Obama's drilling moratorium, round 2

The Obama administration says a deepwater ban is necessary. But is it worth the potential toll on the economy?

Obama meets with locals affected by the oil spill in Louisiana.
(Image credit: Getty)

Despite two federal court rejections of a drilling moratorium in the Gulf of Mexico, President Obama has ordered a second round of deepwater suspensions while federal investigators examine the BP catastrophe. "A pause on deepwater drilling," said Interior Secretary Ken Salazar in an official announcement, "is essential and appropriate to protect communities, coasts, and wildlife from the risks that deepwater drilling currently pose." But some say the drilling ban, which could last until Nov. 30, might ultimately prove more harmful to the region than the oil spill itself. Is Obama right to reinstate the deepwater moratorium? (Watch a Fox Business report about Obama's second moratorium)
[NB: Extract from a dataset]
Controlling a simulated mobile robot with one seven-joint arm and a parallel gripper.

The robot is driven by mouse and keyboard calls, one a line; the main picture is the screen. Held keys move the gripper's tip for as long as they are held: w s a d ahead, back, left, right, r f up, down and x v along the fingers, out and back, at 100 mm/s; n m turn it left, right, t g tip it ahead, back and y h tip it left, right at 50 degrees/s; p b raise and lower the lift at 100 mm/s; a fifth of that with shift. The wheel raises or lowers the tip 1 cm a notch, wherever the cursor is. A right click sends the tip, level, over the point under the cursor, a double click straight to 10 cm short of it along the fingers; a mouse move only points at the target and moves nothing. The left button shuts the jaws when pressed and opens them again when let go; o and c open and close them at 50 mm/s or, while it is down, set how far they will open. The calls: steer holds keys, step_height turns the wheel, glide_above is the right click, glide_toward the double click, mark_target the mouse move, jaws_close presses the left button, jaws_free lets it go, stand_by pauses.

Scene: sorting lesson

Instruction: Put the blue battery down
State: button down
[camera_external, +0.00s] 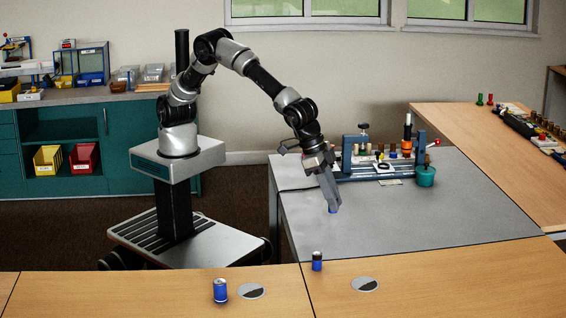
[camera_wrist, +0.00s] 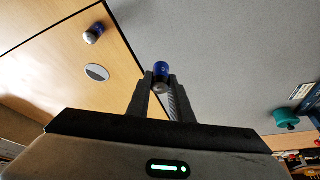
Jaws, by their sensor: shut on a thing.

Drill, baby, drill — please! Obama's drilling ban is entirely "wrongheaded," says the Houston Chronicle in an editorial. It will "cost tens of thousands of drilling-related jobs across the Gulf," and reduce funds to the federal Treasury "by drying up royalties in federally owned areas." Deepwater drilling needs to be safer, but decimating the economy isn't the way to achieve that goal.

"Alternatives to offshore drilling moratorium needed to spare Gulf coast economy"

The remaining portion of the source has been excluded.